Allow fetch requests to read from a single downloaded tar.gz file

yaqwsx / jlcparts

Better parametric search for components available for JLC PCB assembly

https://yaqwsx.github.io/jlcparts/

MIT License

554 stars 51 forks source link

Allow fetch requests to read from a single downloaded tar.gz file #111

Closed dougy83 closed 8 months ago

dougy83 commented 8 months ago

This PR allows all fetch requests to read from a single downloaded all-data.tar.gz file, rather than making thousands of parallel network requests. This file is made at the same time as the rest of the data, and is simply tar gzip of the data folder (.json, .json.gz, *.sha256 files).
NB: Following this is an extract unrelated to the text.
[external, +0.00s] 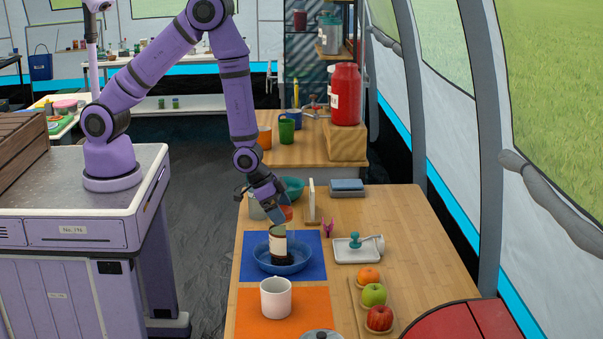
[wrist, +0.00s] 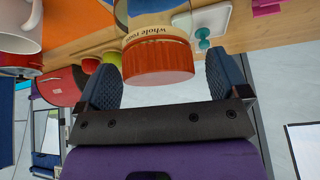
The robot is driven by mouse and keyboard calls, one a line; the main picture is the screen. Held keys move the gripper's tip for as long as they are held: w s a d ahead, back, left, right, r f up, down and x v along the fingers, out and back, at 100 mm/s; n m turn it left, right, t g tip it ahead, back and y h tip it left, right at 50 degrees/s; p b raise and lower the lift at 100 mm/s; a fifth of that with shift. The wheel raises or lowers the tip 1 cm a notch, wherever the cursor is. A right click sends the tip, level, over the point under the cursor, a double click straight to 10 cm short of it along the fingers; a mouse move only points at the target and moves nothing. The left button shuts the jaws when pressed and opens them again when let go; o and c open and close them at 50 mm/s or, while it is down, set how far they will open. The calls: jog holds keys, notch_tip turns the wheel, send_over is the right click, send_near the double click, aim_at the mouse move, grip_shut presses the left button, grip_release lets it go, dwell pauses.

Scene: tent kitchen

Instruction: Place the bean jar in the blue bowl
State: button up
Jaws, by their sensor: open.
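The bean jar (external: 278,244), with a pale label and dark contents low down, is inside the blue bowl (external: 259,262) on the blue mat. It looks about upright. My gripper (external: 279,215) is directly above it, pointing down. In the wrist view the jar's ribbed orange lid (wrist: 157,62) is between the two blue fingers of my gripper (wrist: 165,82), with gaps on both sides, so the jaws are open. Part of a label with lettering shows beyond the lid. The jar's base within the bowl is partly hidden by the bowl's near rim.
A white mug (external: 276,298) stands on the orange mat in front. A white tray (external: 347,256) holds a teal-handled item to the right. Several fruits, including a green apple (external: 373,295), line the right. A teal bowl (external: 293,185) and upright board (external: 311,201) are behind.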

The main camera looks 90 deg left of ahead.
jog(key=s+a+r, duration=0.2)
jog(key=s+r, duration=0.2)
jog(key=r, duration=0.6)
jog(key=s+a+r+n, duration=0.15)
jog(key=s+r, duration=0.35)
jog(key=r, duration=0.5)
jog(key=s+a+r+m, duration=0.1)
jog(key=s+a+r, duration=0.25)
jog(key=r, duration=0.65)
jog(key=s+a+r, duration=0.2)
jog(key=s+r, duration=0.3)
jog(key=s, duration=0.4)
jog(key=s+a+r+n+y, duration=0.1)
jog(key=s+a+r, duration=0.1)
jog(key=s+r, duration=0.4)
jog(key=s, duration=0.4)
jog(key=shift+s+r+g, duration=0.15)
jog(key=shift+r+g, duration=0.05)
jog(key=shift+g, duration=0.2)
Falls back to individual fetch requests if the archive file is unavailable, or if the requested file is not within the archive.

yaqwsx commented 8 months ago

Thank you for the PR! At the moment, the database file is around 30 MB and it is possible that we will soon hit GH pages limit (50 MB). Could you also implement splitting the file into multiple parts (just like we do it e.g., for the cache.sqlite3)?

dougy83 commented 8 months ago

The all-data.tar.gz created was 24.5MB; it would have to more than double in size to hit 50 MB. Do you want the splitting to be done as part of this PR?

dougy83 commented 8 months ago

Combined data tar.gz file is now split into two parts

maksz42 commented 8 months ago

Combined data tar.gz file is now split into two parts

@yaqwsx probably meant splitting the file into 50MB parts.

Also if all the data is a single gzip (which I think is a good idea) then I think each single subcategory json shouldn't be gzipped on its own. Higher compression ratio and less computing power.

As the gzip file is quite big, I'm wondering if it is possible to start ungzipping the file on the fly, while it's still downloading.

And I saw that Firefox added support for DecompressionStream so we could use native decompression instead of pako.js

dougy83 commented 8 months ago

Also if all the data is a single gzip (which I think is a good idea) then I think each single subcategory json shouldn't be gzipped on its own. Higher compression ratio and less computing power.

If files are not compressed prior to adding to combined file, they will need to be stored in memory uncompressed. This means 450MB of memory would be required instead of ~25MB currently. The .tar.gz of already compressed files is 25,089KB (25,116KB as 2 files); with no pre-compression it's 25,015KB. There is no compression advantage.

As the gzip file is quite big, I'm wondering if it is possible to start ungzipping the file on the fly, while it's still downloading.

The time to unzip the two (split) .tar.gz files is 155ms and 137ms on my laptop in a chromium-based browser. I don't think this is a performance bottleneck.

maksz42 commented 8 months ago

This means 450MB of memory would be required instead of ~25MB currently.

That makes sense. But double (de)compression is weird. Isn't tarball enough?

Edit: I checked and tarball without compression gives a 29MB file so looks like double gzip is a better approach.

dougy83 commented 8 months ago

That makes sense. But double (de)compression is weird. Isn't tarball enough?

Gzip has mechanisms to handle uncompressible data (e.g. already compressed data) without adding appreciable overhead. I think you'll find that such sections won't require actual decompression either, as they'll be marked as stored.

Edit: I checked and tarball without compression gives a 29MB file so looks like double gzip is a better approach.

Yes, tar file format uses 512 byte blocks, with each stored file needing at least two blocks (one header block plus one data block). This means a 12 byte file will take up 1024 bytes in the tar archive. Applying gzip to the tar file can remove much of this overhead.

yaqwsx commented 8 months ago

@dougy83: I am confused right now; why did you with-drawn your changes? Does it mean you abandon this PR or do you plan to rework it?

dougy83 commented 8 months ago

Hi, sorry. I put my commits into another branch and reset my master, which inadvertently closed this PR. My master is now following the other branch again.

That said, I'm having a look at redoing the whole database to not query IndexedDB; currently select with full text search is down from ~15 seconds to 1.2 seconds, and I think I should be able to get it to <400ms. It removes all changes in this PR anyway.

dougy83 commented 8 months ago

I'm closing this PR as it's obsolete with the db changes I made, which I'll put in another PR. Changes for this PR will be left in the "fetch-single-file" branch on my repo, but are not useful.